STATED EXERCISE: Exclude the pictures and reproduce the remaining data exactly as written.

RAW DATA:
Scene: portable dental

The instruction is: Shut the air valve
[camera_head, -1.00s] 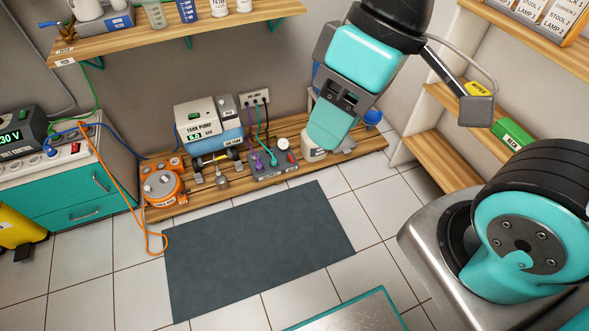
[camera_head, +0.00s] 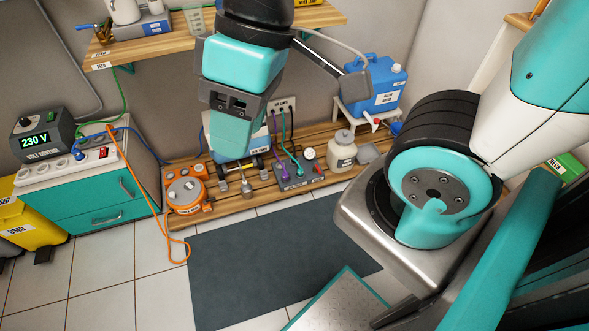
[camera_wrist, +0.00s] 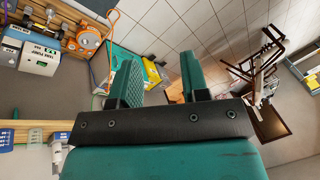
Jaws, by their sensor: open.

EXERCISE RESPONSE:
Scene: portable dental

The instruction is: Shut the air valve
[camera_head, -1.00s] 
[camera_head, +0.00s] 
[camera_wrist, +0.00s] 
Jaws, by their sensor: open.

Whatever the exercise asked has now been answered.